In 13-year run as head coach, Lions compiled three state titles and a 261-86 record
LYNDEN — Lynden girls basketball coach Rob Adams is stepping down from his position after coaching the Lions for 13 seasons.
In his time as head coach, Adams guided the team to three state championships, the most recent coming just three weeks ago in Yakima.
Adams said he made the decision to resign because he wants to have the time to watch his own sons play sports.
“I spend a lot of time coaching everybody else’s kids and I don’t want to be the dad that misses out on all those stories,” he said.
Adams was recently named coach of the year across all classifications by the Washington State Girls Basketball Coaches Association for the Lions’ run this season. It was the second time he was chosen for the award.
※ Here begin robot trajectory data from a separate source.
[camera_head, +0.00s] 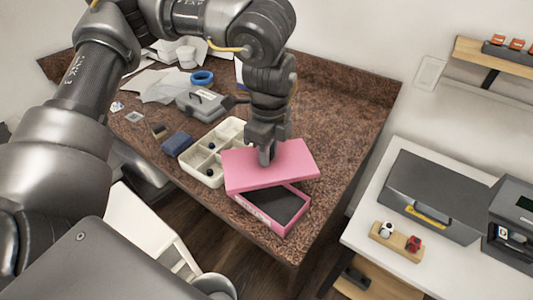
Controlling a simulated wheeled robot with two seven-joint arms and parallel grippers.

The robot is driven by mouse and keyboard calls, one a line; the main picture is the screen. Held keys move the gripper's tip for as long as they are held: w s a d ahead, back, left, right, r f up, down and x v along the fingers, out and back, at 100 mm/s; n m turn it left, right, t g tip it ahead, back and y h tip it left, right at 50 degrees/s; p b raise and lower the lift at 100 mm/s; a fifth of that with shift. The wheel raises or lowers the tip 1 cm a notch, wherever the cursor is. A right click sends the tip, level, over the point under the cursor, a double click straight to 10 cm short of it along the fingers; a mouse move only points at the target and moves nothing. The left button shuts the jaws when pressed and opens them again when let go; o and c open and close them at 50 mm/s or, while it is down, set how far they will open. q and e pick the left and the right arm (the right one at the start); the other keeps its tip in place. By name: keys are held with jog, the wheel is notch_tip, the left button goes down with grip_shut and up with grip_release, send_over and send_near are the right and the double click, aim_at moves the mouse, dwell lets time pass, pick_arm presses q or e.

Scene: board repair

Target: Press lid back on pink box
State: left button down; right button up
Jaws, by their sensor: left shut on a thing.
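The pink box (248,207) stands on the brown countertop near its front right corner. Its front part is uncovered and shows a dark interior. The pink lid (290,164) sits over the rear of the box, skewed and shifted back from it. Whether the lid touches the box rim cannot be told. My left gripper (266,157) points down and is shut on the lid near its back middle. The fingertips partly hide the lid there. My right gripper is not in view.
A cream compartment tray (213,152) stands close left of the box. A dark blue block (176,143), a grey case (201,104) and blue tape (202,77) lie farther left. The counter (345,120) is clear to the right. A white table (365,235) holds a dark toolbox (430,195).

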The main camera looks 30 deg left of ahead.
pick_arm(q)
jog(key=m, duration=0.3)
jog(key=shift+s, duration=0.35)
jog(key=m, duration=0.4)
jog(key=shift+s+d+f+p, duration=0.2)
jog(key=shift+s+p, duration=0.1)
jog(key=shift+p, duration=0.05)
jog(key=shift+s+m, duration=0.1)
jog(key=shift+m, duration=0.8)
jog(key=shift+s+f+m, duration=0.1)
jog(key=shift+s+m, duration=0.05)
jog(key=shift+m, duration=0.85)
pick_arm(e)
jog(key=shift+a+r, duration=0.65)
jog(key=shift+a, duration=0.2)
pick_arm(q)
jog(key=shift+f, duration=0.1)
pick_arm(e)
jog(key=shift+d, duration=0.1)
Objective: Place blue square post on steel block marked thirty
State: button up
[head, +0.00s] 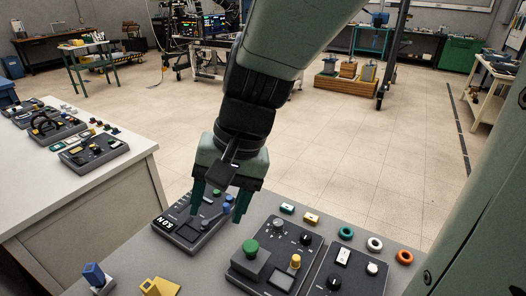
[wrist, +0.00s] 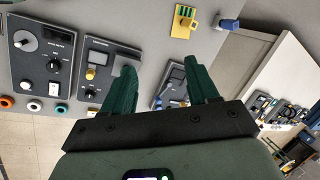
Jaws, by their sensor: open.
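A blue square post (head: 94,273) stands tilted in or against a pale grey block (head: 104,288) at the lower left edge of the head view. The blue post also shows at the top of the wrist view (wrist: 230,24). I cannot read any marking on the pale block or tell whether it is the steel block marked thirty. My gripper (head: 218,207) is open and empty, pointing down over a dark control panel (head: 178,236), well to the right of the blue post. In the wrist view its green fingers (wrist: 157,78) are spread apart.
A yellow slotted block (head: 160,287) sits beside the blue post. Dark panels with a green button (head: 251,247) and knobs lie to the right. Teal, yellow, orange and white small parts line the far edge. Another white table (head: 80,190) stands at left.

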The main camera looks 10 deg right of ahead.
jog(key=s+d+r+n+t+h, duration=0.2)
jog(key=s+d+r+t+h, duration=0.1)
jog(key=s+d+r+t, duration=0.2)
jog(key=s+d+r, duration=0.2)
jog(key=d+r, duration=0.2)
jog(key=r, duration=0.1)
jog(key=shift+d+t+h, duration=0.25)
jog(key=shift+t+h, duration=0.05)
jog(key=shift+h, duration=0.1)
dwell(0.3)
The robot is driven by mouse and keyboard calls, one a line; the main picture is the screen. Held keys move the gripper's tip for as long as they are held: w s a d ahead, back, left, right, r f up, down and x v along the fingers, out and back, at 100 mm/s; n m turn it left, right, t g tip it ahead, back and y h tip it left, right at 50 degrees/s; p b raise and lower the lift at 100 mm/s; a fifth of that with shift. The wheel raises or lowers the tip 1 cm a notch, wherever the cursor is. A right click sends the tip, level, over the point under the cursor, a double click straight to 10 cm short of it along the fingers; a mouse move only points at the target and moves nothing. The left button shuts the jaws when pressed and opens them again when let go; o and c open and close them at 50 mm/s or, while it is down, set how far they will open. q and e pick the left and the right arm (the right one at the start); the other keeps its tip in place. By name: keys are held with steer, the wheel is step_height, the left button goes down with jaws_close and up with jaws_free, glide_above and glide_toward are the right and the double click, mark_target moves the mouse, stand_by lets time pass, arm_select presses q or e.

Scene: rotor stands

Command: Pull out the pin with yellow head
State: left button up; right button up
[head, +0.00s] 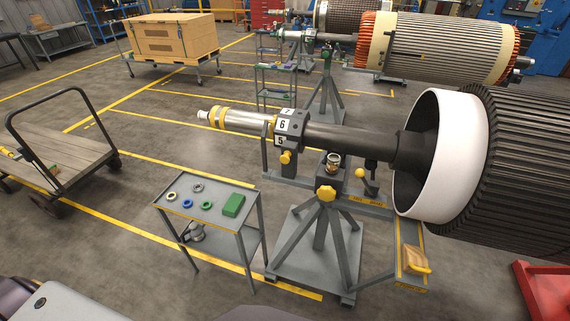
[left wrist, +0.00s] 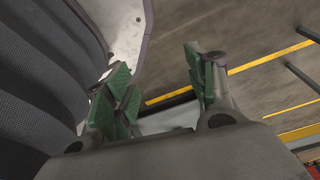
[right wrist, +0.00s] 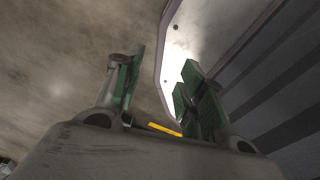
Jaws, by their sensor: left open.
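In the head view a rotor shaft (head: 345,139) rests on a grey stand (head: 319,230). Several yellow-headed parts show there: a round yellow ball head (head: 360,173) right of the post, a lobed yellow knob (head: 326,193) on the post's front, and a yellow knob (head: 286,157) under the numbered block (head: 286,126). I cannot tell for certain which is the pin. Neither gripper shows in the head view. My left gripper (left wrist: 158,84) is open and empty, its green-padded fingers apart. My right gripper (right wrist: 165,82) is also open and empty. No yellow-headed pin is recognisable in either wrist view.
A small grey table (head: 205,205) with rings and a green block stands left of the stand. A flat cart (head: 62,155) is at far left. The large ribbed rotor (head: 520,160) with its white ring fills the right. Open floor lies between cart and table.

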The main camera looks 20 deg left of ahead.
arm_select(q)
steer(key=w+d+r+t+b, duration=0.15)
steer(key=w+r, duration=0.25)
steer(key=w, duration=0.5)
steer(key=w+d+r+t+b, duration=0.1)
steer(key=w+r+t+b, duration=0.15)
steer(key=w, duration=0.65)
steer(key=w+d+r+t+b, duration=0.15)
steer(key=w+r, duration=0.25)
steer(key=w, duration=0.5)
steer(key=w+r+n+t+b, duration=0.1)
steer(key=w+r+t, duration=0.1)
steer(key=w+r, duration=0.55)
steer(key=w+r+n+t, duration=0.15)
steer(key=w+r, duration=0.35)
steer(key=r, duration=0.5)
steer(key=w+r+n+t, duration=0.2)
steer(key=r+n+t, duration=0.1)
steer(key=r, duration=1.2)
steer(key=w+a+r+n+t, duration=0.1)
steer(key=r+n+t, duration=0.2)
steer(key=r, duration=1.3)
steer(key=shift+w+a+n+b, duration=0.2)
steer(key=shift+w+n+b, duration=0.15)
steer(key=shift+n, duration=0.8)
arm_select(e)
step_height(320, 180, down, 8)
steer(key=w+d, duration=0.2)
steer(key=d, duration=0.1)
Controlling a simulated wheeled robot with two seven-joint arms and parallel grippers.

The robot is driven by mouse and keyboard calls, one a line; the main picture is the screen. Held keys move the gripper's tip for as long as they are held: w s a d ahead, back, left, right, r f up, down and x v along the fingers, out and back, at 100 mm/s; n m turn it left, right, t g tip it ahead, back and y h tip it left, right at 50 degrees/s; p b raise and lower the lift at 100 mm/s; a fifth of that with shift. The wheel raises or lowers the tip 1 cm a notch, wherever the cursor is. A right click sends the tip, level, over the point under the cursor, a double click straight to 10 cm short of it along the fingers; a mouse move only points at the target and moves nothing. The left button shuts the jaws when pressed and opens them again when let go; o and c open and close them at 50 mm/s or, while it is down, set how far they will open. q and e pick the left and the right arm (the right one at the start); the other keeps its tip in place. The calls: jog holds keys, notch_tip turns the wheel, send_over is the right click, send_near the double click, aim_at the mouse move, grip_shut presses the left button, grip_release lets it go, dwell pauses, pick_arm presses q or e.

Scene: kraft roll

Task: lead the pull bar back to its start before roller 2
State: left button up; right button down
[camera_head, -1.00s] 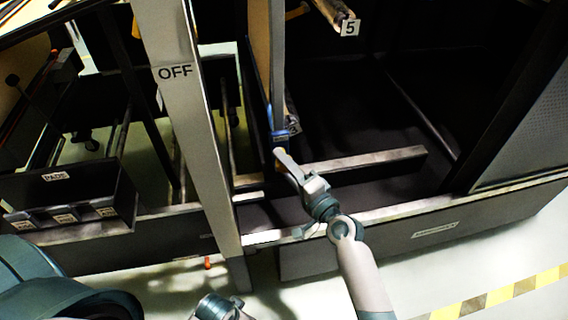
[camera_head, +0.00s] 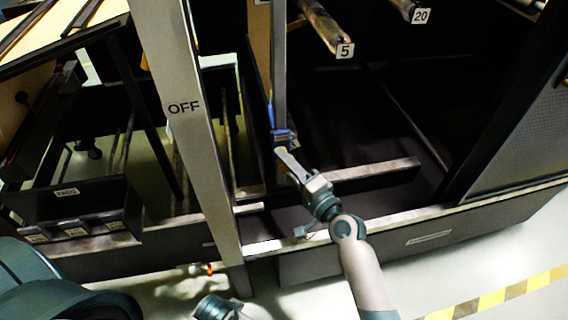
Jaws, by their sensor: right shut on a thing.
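My right gripper (camera_head: 284,148) is at the centre of the view, its arm coming up from the bottom right. It is shut at a blue grip (camera_head: 284,136) on the lower end of an upright grey bar (camera_head: 279,75), which I take to be the pull bar. The fingers cover part of the grip. The bar runs up out of the top of the view. No label reading 2 can be read, so I cannot pick out roller 2. My left gripper's fingers are not in view.
A roller labelled 5 (camera_head: 326,25) and one labelled 20 (camera_head: 405,7) jut in at the top. A low beam (camera_head: 370,170) lies behind my right wrist.

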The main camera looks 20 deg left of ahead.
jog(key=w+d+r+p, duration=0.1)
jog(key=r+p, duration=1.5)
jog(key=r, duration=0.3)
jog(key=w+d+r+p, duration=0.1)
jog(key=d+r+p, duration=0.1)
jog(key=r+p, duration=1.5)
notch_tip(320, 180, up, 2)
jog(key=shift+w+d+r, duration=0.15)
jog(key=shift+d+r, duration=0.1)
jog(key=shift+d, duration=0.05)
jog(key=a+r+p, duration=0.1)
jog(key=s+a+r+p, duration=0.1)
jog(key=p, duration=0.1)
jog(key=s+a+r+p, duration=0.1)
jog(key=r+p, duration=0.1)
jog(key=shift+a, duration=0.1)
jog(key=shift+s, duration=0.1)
In his 13 seasons at the helm, Lynden compiled a 261-86 record, 12 trips to the state tournament, 10 trophies, six semifinal appearances and three state championships.
“We created a monster,” Adams said. “To be lucky enough to get a trophy in 10 out of 12 and get three state championships, it was just crazy.”
That monster was formed through the culture Adams and his coaching staff have been able to build for more than a decade. A culture built upon the idea of simply outworking the competition.
“We didn’t necessarily win a state championship every year and at the end of the day that’s not always the goal,” Adams said. “We don’t cut corners and we don’t manipulate stuff to give us an advantage. We just show up with our lunch pails and hard hats and work hard everyday.”
Stepping back from the program coming off of a state championship is a little bittersweet, Adams said, because he knows there’s talent coming back next year capable of making another postseason run.
“If I put on my coach's hat, it makes it really hard to walk away because I think there’s a lot of talent in our program, but when I put on my parent hat, I’ve just gotten to the point where I want to be like the rest of the parents,” Adams said. “I want to enjoy watching my kids do what they like to do.”
Lynden senior Liv Tjoelker, one of six seniors for the Lions this year, played for Adams for the last four years and was part of two state title teams.
She said Adams taught them more than just the game of basketball.
“He helped me find out who I want to be as a player and person and that is more valuable than anything,” Tjoelker said. “He would always remind us he cared about us. Sometimes, I threw the ball to the other team and he’d let me know about that too.”
Tjoelker attributed Adams’ coaching style and approach to the game as a whole, both on and off the court, as reasons why the Lions were able to attain the success they’ve had over the last 13 years.
“We didn’t always have the best basketball players, but we always had the hardest workers and that got us farther than so many other teams,” she said. “That culture of working harder than everyone else and having fun while doing it. We’re about winning games, but also winning in life and just getting better everyday.”
Sitting in the stands next year will be a much different look for Adams, but he said he’s ready to just watch his kids and spend time with his family.
“My family has been so supportive over the last 13 years. I’ve missed anniversaries and some birthdays,” he said. “As a parent, I just wanted to be a fan of my own kids. It’s the right time to go.”